É um tema não só português, mas também internacional. Quem viu a célebre série dinamarquesa Borgen, lembra-se do episódio em que o marido da Primeira-ministra foi obrigado a desistir de um cargo numa empresa só porque essa empresa era contratada por outra que tinha relações com o Estado. Uma decisão traumática que acabou com o fim do casamento.

No mundo de hoje, provavelmente a época com maior corrupção da história, há uma nuvem de moralismo que me parece contribuir mais para confundir do que para trazer mais transparência. Visto à lupa, é praticamente impossível a um familiar de um membro de Governo exercer a sua atividade sem ser alvo de críticas e censuras. Por isso, muitas pessoas válidas recusam liminarmente exercer funções públicas.
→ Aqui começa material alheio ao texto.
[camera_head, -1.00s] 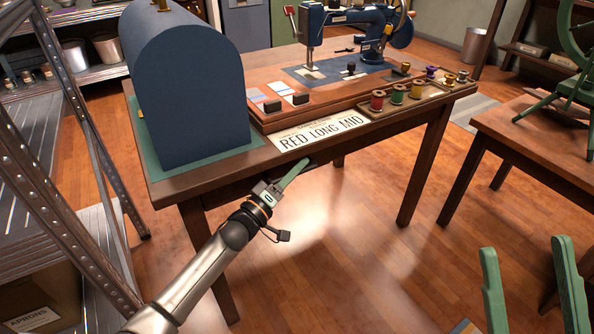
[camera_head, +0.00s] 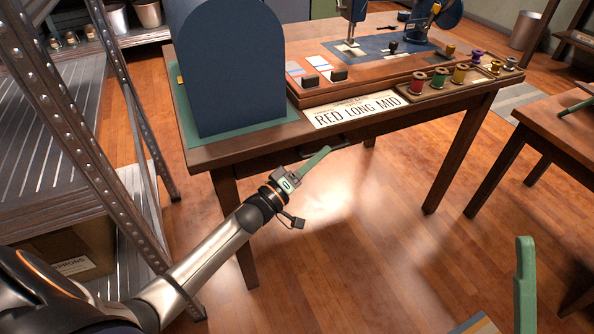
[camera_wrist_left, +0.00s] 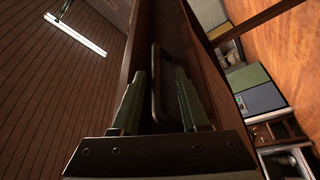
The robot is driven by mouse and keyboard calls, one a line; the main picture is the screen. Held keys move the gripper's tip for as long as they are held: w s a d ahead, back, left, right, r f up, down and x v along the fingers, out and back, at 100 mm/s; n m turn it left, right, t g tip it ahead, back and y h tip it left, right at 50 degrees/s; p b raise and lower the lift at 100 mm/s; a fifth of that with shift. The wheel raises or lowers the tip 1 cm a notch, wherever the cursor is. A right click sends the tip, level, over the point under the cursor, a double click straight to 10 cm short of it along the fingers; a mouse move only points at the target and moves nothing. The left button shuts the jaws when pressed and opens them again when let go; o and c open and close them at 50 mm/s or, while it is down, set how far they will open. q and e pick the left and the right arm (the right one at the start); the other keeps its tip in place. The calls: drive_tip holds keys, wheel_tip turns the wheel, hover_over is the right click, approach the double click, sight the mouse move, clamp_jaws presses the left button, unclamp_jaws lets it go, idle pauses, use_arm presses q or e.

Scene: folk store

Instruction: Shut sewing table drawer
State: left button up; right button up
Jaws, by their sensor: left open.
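The sewing table (camera_head: 205,157) is dark wood, with its drawer area under the front edge of the top. A dark drawer handle (camera_head: 335,141) shows in the head view just beyond my left gripper (camera_head: 318,158). In the left wrist view, the dark handle loop (camera_wrist_left: 156,85) stands between the two green fingers of the left gripper (camera_wrist_left: 160,100), which are apart. I cannot tell if they touch the handle. The drawer front is mostly hidden under the tabletop, and how far out it stands is unclear. My right gripper is not in view.
On the table stand a blue domed case (camera_head: 228,70), a sewing machine (camera_head: 425,20), thread spools (camera_head: 460,75) and a "RED LONG MID" card (camera_head: 357,108). A metal shelf (camera_head: 85,120) is close on the left. A green upright (camera_head: 525,280) rises at lower right.

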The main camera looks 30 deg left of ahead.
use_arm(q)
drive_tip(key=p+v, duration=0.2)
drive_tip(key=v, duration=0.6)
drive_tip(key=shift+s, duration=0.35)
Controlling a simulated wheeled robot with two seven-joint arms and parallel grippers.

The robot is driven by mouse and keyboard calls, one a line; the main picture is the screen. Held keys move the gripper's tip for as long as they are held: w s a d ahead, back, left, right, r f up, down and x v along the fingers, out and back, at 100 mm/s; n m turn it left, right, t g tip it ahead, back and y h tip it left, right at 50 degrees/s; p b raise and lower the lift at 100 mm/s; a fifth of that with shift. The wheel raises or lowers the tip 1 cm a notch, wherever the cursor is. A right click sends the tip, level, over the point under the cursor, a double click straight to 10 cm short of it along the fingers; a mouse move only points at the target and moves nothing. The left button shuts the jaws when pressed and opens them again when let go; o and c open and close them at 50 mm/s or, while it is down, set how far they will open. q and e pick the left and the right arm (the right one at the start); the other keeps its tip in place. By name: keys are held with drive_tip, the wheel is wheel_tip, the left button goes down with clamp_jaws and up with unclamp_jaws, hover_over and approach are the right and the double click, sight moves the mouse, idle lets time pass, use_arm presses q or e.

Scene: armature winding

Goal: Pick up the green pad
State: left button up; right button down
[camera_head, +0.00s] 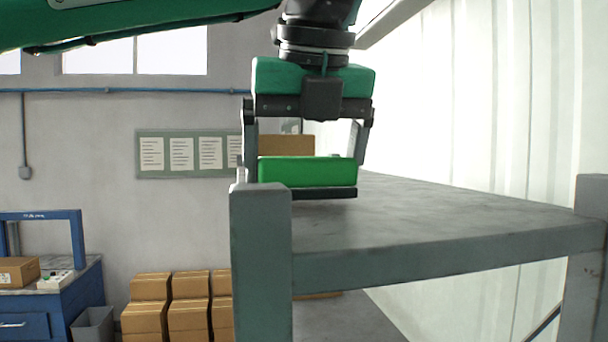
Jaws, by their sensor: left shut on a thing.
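The green pad (306,171) is a bright green block with a dark base layer, at the left end of a grey shelf top (430,220). My left gripper (305,160) comes down from above, with one finger at each side of the pad. It is shut on the pad. The pad looks level and at or just above the shelf surface; I cannot tell whether it touches. A grey corner post hides part of the left finger's lower end. My right gripper is not in view.
The shelf's grey corner posts (261,265) rise above its top at the front left and right (591,200). Stacked cardboard boxes (189,302) stand on the lower left. A blue workbench (60,290) is at the far left. The shelf top right of the pad is clear.

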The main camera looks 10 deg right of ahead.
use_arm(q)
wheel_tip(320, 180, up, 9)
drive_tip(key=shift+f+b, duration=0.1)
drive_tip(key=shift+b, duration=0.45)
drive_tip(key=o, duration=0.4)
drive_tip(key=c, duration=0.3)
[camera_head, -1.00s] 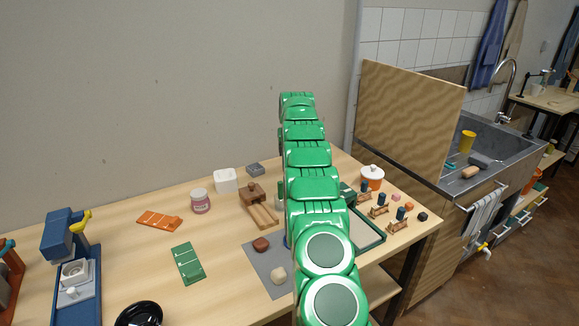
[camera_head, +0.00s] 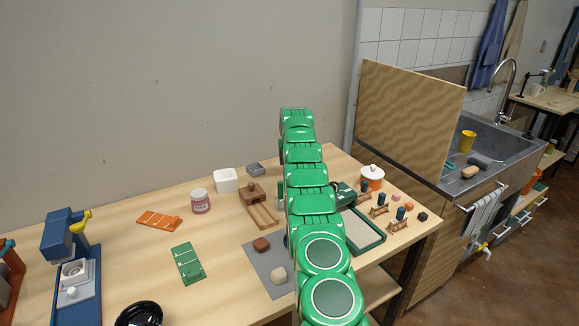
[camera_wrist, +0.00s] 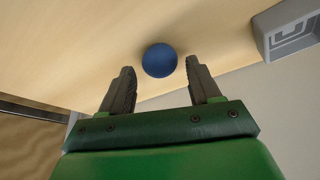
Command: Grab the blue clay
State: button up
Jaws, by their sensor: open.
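The blue clay (camera_wrist: 159,60) is a smooth round ball on the light wooden table in the wrist view. My gripper (camera_wrist: 160,70) is open, with one dark finger to the left of the ball and the other to the right. The ball shows at the gap between the fingertips, with a strip of table visible on either side of it. No contact shows. In the head view my green arm covers the middle of the table, and I cannot make out the blue ball or the fingers there.
In the head view, a grey mat (camera_head: 262,257) bears brown and cream lumps. A green-rimmed tray (camera_head: 369,245) and orange lidded pot (camera_head: 371,178) are right of my arm.

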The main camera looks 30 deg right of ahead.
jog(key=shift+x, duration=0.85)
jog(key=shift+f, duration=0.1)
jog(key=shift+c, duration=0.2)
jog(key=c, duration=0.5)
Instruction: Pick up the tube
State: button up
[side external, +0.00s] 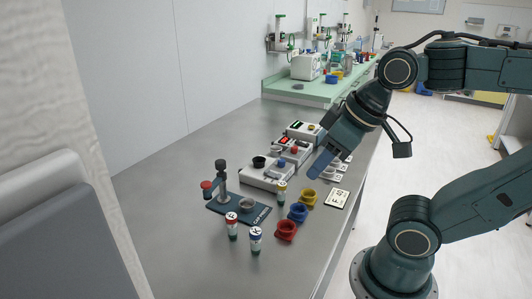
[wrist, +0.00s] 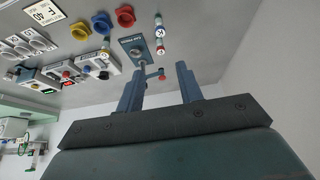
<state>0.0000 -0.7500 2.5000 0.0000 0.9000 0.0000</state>
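Several small capped tubes stand on the steel bench in the side view: one with a red cap (side external: 232,226), one with a blue-and-white cap (side external: 256,239) and one with a yellow cap (side external: 282,192). I cannot tell which is the task's tube. My gripper (side external: 320,163) is above the bench, near the row of devices. In the wrist view my gripper (wrist: 158,78) is open, with nothing between its fingers.
Red (side external: 286,230), blue (side external: 298,212) and yellow (side external: 309,196) cups stand right of the tubes. A cap press (side external: 252,214) stands left of them. White devices (side external: 265,177) line the bench behind. The near-left bench is clear.

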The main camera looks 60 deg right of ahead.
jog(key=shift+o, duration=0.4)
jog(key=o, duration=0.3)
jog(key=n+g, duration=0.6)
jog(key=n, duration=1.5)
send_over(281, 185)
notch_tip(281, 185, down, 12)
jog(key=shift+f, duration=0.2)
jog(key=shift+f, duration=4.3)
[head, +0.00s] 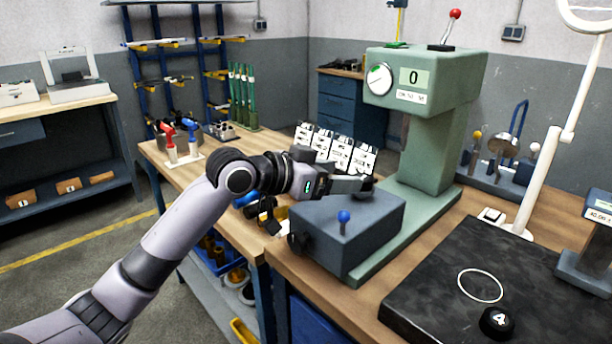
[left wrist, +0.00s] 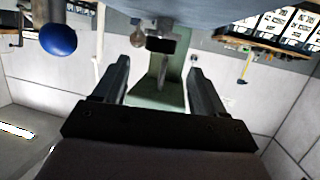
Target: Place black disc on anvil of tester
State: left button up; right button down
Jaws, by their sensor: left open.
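The green tester (head: 428,150) stands on the bench, with a dial and a display reading 0. A blue-grey block (head: 340,235) with a blue knob (head: 344,217) is at its base. A small black disc-like piece (head: 364,186) shows at the block's top, by my left fingertips. In the left wrist view this black piece (left wrist: 160,47) lies ahead between the fingers, apart from both. I cannot tell whether an anvil is under it. My left gripper (head: 350,184) is open and empty above the block; its two fingers also show in the left wrist view (left wrist: 161,78). My right gripper is out of view.
A black mat (head: 440,285) at front right carries a white ring mark and a black piece marked 4 (head: 497,322). A white post (head: 540,180) rises behind it.

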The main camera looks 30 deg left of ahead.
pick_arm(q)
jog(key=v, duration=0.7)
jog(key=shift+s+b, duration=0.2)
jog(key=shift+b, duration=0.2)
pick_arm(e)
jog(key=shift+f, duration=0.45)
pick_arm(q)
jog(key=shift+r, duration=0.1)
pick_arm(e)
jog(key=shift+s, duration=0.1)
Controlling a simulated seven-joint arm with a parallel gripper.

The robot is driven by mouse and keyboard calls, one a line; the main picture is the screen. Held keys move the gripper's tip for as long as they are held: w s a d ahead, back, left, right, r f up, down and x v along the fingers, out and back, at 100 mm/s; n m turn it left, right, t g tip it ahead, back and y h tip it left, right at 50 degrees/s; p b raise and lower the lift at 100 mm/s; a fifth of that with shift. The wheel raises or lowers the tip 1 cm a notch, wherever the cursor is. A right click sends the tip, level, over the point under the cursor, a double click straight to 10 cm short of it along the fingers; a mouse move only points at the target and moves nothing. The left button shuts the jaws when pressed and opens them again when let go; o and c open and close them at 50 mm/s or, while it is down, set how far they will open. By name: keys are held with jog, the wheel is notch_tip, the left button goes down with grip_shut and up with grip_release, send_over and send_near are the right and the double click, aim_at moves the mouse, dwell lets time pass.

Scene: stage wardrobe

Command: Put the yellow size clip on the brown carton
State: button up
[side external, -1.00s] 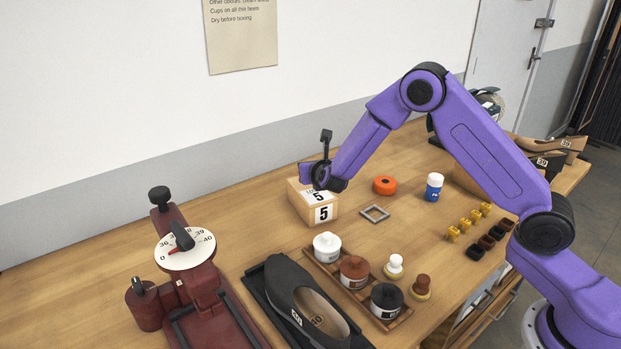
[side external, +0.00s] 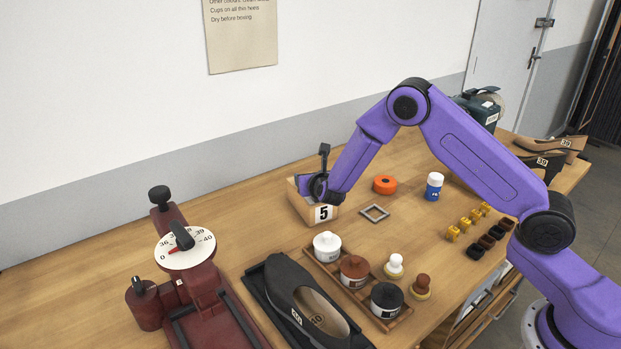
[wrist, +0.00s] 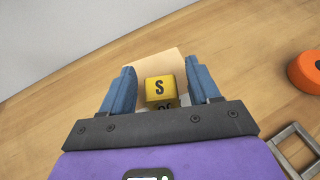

O reverso da medalha é que, cada vez mais, só lá estão os que, sem mérito, têm de encontrar recursos para si e para a família. E ao mesmo tempo o discurso populista coloca mais algum álcool na ferida com a gritaria dos excessivos ordenados dos políticos. Resultado: os lugares sobram para quem não tem nada a perder e só pode pretender ganhar com os benefícios do exercício do poder.

Não me parece que nada disto contribua para uma democracia de qualidade. Concordo com o escrutínio e acho que todas as situações devem ser avaliadas até às últimas consequências. Mas o tiro ao alvo a tudo o que mexe e tratar o que é diferente como se fosse igual só pode dar mau resultado.

Já agora, se é para tratar tudo da mesma forma, não se percebe porque é que durante seis anos se achou normal que o marido da então Ministra da Justiça, Eduardo Paz Ferreira, tivesse continuado a emitir pareceres para o Estado, apenas com a exclusão de temas relacionados com o ministério tutelado pela mulher. Para mim, a resposta é simples: Eduardo Paz Ferreira é um dos maiores e mais reconhecidos juristas portugueses e, portanto, não fazia sentido confundir o trigo com o joio só porque a sua mulher era ministra. Parece-me a leitura correta diante de uma situação concreta. A mesma chave de leitura deve ser aplicada a situações similares.

Acrescento ainda que Portugal é um país pequeno demais e com um número muito restrito de pessoas qualificadas para exercerem funções de governação. A probabilidade de essas pessoas terem relações familiares com outras que exerçam papéis de relevância na nossa sociedade é grande. Por isso, temos mesmo de decidir se queremos ser governados por zés-ninguéns que tornam este país ainda mais insignificante, ou se estamos disponíveis para ter bom senso e favorecer o contributo dos poucos que ainda estão disponíveis para fazer sacrifícios em nome do bem comum.